Finishing and decoration

7

Transfer the salad to plates. Arrange the pear halves decoratively on top, sprinkle with fresh finely chopped thyme (5 g). Add roasted pumpkin seeds if using (optional). For visual and flavor effect, drizzle lightly (a few drops) with balsamic syrup (20 g optional). Sprinkle with a bit of freshly ground pepper.

Ingredients: Fresh thyme, Roasted pumpkin seeds, Balsamic syrup (balsamic glaze), Ground black pepper
Use a small teaspoon to apply the balsamic glaze for thin decorative lines. Don't overdo it with the syrup — it has an intense flavor.

Serving

8

Serve immediately after preparation — the lettuce should be fresh and crisp, the pumpkin warm or at room temperature, and the pears slightly warm. The salad tastes best right after it is assembled.

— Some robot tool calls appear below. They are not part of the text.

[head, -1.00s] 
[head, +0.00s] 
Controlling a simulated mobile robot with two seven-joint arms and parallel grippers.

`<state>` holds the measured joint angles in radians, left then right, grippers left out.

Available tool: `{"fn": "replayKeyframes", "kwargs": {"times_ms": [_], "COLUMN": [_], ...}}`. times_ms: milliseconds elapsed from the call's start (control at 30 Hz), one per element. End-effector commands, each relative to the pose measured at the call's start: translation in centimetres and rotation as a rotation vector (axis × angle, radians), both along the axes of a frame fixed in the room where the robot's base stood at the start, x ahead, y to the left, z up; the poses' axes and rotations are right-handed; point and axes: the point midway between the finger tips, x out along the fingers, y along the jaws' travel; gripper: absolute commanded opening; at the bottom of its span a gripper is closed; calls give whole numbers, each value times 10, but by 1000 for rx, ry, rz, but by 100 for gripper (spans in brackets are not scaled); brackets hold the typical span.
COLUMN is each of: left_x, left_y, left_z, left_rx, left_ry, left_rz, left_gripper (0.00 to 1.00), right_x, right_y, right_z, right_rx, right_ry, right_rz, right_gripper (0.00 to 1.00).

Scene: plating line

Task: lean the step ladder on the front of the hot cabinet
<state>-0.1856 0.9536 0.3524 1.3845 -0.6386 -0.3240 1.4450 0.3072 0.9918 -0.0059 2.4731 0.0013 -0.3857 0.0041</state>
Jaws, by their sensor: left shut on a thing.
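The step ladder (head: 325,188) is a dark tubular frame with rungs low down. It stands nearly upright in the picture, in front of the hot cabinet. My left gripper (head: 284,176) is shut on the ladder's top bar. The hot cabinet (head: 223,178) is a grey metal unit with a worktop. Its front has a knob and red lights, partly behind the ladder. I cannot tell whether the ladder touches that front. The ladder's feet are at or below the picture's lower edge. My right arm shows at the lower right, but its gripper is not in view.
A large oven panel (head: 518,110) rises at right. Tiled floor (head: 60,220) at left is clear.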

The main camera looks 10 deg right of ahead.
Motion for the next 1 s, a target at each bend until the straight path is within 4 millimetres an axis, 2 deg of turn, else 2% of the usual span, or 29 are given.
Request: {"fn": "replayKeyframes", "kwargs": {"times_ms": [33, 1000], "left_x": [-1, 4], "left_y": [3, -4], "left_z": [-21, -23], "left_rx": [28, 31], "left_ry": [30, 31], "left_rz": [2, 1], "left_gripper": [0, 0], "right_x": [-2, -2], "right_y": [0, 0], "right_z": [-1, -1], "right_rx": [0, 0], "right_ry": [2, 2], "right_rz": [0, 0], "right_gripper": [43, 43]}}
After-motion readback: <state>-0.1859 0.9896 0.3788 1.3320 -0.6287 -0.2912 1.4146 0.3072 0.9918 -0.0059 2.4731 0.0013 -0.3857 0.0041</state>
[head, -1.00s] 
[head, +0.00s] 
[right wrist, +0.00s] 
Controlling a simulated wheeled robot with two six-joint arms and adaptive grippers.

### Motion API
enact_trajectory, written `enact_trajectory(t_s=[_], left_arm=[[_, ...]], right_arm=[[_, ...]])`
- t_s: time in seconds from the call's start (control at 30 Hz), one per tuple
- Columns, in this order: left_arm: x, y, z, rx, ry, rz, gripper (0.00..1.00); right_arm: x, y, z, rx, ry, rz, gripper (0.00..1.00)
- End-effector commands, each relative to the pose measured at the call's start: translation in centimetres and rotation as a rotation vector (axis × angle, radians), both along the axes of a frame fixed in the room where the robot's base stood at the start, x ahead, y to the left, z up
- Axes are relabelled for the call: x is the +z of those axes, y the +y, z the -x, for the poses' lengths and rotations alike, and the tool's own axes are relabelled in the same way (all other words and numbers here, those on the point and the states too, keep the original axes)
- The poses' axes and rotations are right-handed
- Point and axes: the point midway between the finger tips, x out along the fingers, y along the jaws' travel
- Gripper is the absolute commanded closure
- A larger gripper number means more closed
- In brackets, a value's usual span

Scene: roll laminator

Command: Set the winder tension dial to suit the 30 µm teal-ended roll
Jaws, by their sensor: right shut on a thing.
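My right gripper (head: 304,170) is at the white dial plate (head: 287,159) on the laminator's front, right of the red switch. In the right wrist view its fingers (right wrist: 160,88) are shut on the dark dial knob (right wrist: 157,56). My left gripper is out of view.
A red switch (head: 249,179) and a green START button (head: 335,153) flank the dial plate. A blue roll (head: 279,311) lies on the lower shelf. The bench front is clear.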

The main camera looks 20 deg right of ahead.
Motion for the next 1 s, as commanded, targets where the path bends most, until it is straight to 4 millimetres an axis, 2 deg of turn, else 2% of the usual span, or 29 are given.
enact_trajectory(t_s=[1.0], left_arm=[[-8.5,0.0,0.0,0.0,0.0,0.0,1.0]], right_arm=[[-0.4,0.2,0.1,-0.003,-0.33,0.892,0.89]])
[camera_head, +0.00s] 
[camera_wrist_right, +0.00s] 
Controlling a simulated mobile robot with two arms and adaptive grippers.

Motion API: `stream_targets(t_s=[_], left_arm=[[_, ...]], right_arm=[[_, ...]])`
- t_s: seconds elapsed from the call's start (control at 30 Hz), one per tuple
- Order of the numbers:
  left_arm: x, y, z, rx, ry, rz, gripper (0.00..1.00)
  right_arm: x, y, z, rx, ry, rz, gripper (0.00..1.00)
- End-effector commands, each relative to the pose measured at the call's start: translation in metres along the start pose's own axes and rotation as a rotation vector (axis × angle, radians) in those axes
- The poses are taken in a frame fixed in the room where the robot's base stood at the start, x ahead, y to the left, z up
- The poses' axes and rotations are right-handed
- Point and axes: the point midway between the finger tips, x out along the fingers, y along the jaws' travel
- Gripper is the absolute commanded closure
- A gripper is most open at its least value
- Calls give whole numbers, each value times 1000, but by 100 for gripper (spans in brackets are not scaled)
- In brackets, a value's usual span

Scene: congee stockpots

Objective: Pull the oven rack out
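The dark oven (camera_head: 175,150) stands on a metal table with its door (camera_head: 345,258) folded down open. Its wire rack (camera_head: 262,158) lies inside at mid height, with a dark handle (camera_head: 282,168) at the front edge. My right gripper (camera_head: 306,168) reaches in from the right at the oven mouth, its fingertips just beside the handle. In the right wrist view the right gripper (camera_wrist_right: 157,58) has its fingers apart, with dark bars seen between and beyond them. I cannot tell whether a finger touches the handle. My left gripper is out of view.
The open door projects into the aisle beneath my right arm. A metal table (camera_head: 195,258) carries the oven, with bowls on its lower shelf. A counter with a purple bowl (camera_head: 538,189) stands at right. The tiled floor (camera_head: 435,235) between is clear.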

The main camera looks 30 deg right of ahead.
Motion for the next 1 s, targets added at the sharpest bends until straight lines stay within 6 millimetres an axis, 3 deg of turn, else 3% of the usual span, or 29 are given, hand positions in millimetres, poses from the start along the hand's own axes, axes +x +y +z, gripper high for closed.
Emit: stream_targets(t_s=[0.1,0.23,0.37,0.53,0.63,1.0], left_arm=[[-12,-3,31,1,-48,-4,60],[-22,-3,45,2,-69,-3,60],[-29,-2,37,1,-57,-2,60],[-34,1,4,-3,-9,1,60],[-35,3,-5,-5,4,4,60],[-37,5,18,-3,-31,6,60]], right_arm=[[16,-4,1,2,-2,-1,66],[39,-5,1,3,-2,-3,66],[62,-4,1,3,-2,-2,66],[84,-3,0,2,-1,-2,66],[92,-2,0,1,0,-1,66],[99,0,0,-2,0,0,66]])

Ingredients: Young salad mix, butternut squash (pieces), Pear, Blue cheese
If you prepare in advance, keep the roasted pumpkin and pears separate, and the dressing in a sealed jar. Combine the ingredients 5–10 minutes before serving.

Fun Fact

💡

The combination of sweet fruits and roasted vegetables in salads is a traditional theme in European cuisine — during the autumn season, fruits (like pears) were often paired with root vegetables to take advantage of their natural sweetness and add calories before winter.

Best for

Tips

🍽️ Serving

Serve on large flat plates so that the decorative elements (pear halves, pieces of pumpkin, and nuts) are visible. Serve with a piece of crispy sourdough bread or toast. Offer the dressing on the side if guests prefer to adjust the amount.

🥡 Storage

Store roasted pumpkin and pears separately in the refrigerator in a closed container for up to 2 days. It's best to store the salad mix separately and combine just before serving. The dressing can be stored in a jar in the refrigerator for up to 5 days – shake vigorously before use.